• [Written instruction]
Search the material for the string "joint", then return every line where it is found.

• [Material for this exercise]
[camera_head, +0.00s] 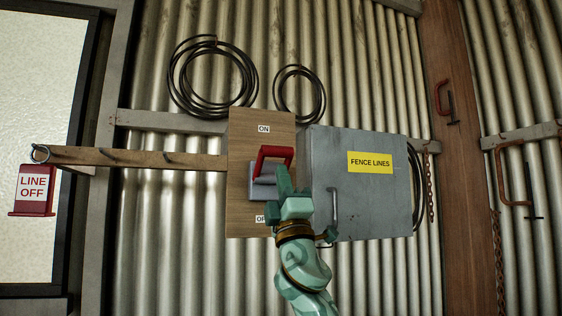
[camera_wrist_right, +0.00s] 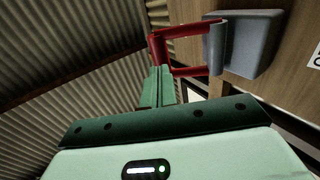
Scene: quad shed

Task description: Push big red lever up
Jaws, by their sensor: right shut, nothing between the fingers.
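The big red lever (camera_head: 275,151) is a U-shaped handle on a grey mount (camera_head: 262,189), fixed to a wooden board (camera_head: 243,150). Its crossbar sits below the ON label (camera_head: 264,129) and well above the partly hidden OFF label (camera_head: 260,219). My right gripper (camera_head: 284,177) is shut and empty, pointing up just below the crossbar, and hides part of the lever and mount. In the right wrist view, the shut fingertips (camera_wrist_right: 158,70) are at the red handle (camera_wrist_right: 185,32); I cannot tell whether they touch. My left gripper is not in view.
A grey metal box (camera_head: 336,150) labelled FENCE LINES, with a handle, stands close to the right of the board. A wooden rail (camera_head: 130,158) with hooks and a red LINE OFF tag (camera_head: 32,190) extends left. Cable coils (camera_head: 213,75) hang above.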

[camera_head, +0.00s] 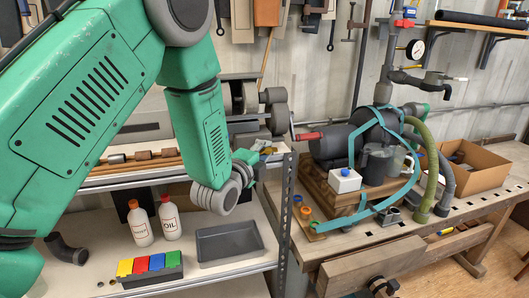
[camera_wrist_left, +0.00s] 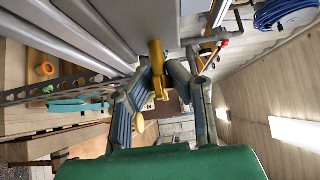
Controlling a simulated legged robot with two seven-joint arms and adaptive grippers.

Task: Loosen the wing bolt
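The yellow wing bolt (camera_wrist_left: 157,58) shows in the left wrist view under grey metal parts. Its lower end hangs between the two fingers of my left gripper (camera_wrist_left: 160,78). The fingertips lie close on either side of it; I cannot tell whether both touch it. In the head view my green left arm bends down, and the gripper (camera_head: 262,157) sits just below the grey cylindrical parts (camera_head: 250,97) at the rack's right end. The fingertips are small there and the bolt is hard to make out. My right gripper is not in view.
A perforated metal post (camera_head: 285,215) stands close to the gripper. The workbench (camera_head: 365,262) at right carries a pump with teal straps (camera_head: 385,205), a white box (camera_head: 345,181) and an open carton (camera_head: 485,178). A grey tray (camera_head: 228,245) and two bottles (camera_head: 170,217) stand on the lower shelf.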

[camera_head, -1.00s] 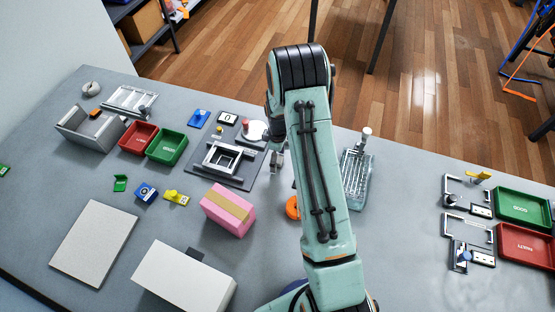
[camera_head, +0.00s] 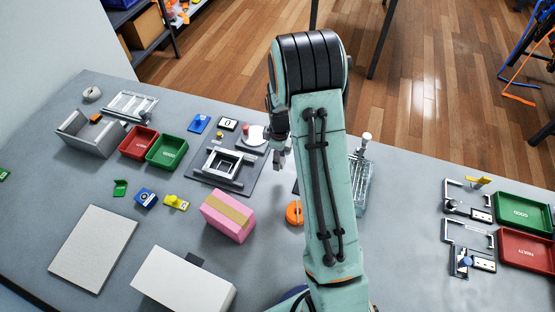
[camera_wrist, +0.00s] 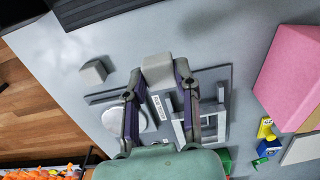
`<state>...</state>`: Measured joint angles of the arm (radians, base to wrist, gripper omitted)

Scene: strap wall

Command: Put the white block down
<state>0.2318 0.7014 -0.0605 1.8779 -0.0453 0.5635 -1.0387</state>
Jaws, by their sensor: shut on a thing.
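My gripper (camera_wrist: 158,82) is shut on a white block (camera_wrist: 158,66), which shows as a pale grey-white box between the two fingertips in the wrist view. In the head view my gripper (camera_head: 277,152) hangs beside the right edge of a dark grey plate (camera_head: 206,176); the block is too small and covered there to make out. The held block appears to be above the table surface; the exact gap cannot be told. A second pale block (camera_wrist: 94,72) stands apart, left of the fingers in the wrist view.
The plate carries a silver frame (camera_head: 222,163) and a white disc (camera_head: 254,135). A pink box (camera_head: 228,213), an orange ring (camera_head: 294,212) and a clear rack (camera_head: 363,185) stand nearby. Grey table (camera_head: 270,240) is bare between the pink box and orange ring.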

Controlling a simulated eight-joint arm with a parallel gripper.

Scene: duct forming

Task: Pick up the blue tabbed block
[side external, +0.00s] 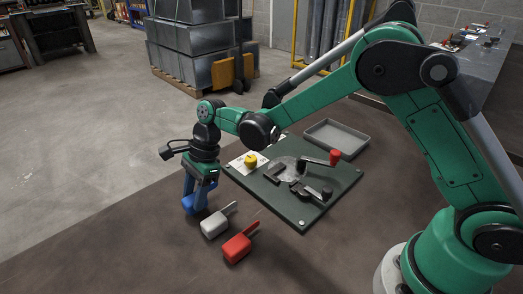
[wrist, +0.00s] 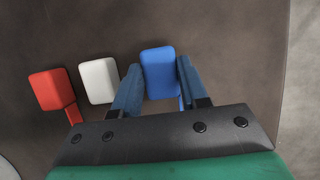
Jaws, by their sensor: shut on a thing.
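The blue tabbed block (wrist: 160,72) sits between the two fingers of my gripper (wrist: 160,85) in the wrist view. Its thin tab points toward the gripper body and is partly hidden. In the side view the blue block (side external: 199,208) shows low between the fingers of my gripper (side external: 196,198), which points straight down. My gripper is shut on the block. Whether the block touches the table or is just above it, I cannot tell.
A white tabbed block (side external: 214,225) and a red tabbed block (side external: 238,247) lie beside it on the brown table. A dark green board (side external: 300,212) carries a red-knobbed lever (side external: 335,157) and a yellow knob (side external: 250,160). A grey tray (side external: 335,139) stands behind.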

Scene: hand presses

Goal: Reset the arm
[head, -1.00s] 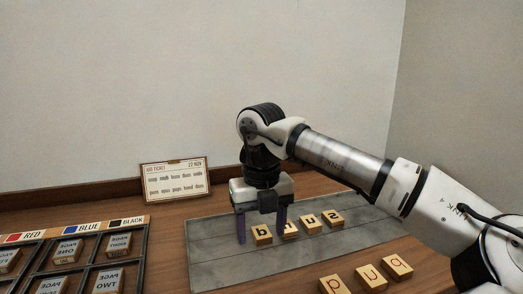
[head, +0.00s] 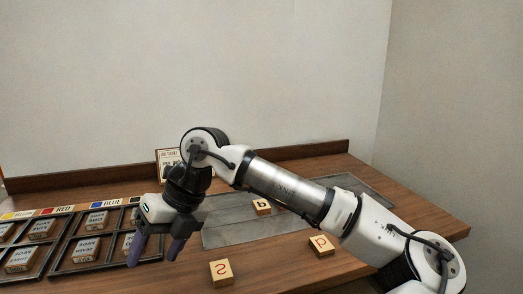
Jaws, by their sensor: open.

• [In response]
Controlling a simulated legged robot with two seven-joint arms and adaptive grippers.
`<state>...</state>`: Measured joint angles of the arm (radians, base to wrist, gripper omitted)
Controlling a simulated eight-joint arm with a parallel gripper.

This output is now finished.